The Vicar and churchwarden of a 12th century Grade II listed church sought permission to replace the pews and pew platforms with chairs, to provide underfloor heating and to carry out other ancillary work. In considering the guidelines laid down in Re St. Alkmund Duffield [2013], the Chancellor determined that: "The petitioners have satisfied me on the information placed before the court that the public benefit would outweigh any harm." Faculty granted.

This judgment is supplemental to a judgment given by the Chancellor in June 2015, when he approved a scheme of re-ordering, but postponed a decision on the type of chair to replace the pews, in order to give the PCC more time to consider various options. In the present judgment, the Chancellor declined to authorise two types of chair (some for 'core' seating and some for 'supplementary' seating). For the sake of uniformity, he authorised only one type of chair: "Introducing a variety of chairs from two different manufacturers, some with arms, some without, some upholstered, some not, would compromise the genius of the reordering which is to create a unified and holistic worship space."

The petitioners sought a faculty for an extension to the Grade I listed church, to provide facilities including lavatories, a Sunday school space, kitchen facilities, a meeting room and a storage area. The Society for the Protection of Ancient Buildings had written an initial letter expressing concerns about the proposals, but did not respond to the Chancellor's directions to give further particulars of their objections, nor to an invitation to become a party to the proceedings. The Diocesan Advisory Committee, local planning authority, English Heritage and the Council for the Care of Churches approved the proposals. The Chancellor granted a faculty.

Petition for scheme including removal of pews and pew platforms at the back of the nave and in the north aisle and the construction of a new floor at the same level as existing aisles; installation of a kitchen at the back of the north aisle; introduction of new cupboards in the north transept; introduction of new chairs; improvements to the heating system". Faculty granted. The judgment contains a discussion as to what constitutes "demolition" or "partial demolition".

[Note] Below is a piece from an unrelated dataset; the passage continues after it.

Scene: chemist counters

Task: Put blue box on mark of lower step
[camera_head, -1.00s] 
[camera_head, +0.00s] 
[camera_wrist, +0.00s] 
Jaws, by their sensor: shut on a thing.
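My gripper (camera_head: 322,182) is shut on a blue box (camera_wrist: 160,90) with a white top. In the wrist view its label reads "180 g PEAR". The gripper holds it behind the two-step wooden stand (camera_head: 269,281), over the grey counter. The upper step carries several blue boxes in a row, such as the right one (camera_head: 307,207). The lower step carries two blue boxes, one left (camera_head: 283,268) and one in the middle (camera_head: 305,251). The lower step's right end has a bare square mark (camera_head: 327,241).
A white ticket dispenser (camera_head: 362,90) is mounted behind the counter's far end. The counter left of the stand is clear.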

There was an application for a faculty to remove five notice boards  from the church porch and replace them with free-standing notice boards at the back of the church; also the disposal of some pews, the shortening of two pews, and the permanent relocation of other pews allowed under an Archdeacon's Licence for temporary reordering. The Chancellor, applying the guidance in Re St. Alkmund Duffield [2013], determined that the degree of harm to the church would not be significant, and that the public benefit of the works would outweigh any harm. He accordingly granted a faculty.

The petitioners sought a confirmatory faculty for works carried out some years before, including two areas of temporary reordering at the east end of the nave and the east end of the south aisle, the introduction of a grand piano, the removal of pews at the west end of the north aisle to allow for the introduction of a timber carving of the nativity by Graham Clarke and the making permanent of an audio visual installation. The Commissary General granted a faculty, subject to a condition, inter alia, that the petitioners should discuss with the Diocesan Advisory Committee ways of mitigating the visually intrusive reflective aspect of the audio-visual screens.

The petitioners sought a faculty for an extensive re-ordering and refurbishment of the Grade II church. There were seventy objectors, of whom three became parties opponent. The Chancellor approved the proposals relating to reordering of the West Gallery; demolition of the redundant boiler house and building of an extension to provide a meeting room, kitchen and toilet facilities; reordering of the Chancel; glazing to the South Door; and refurbishment of the pulpit, but felt that the petitioners had not made out a sufficient case to justify the remaining items, including reordering of the pews; relocation and reordering of the font; removal of the pulpit; and removal of the organ.

The 2010 Faculty for reordering was amended to allow for certain consequential works, which included approval for the remodelling of the pulpit steps.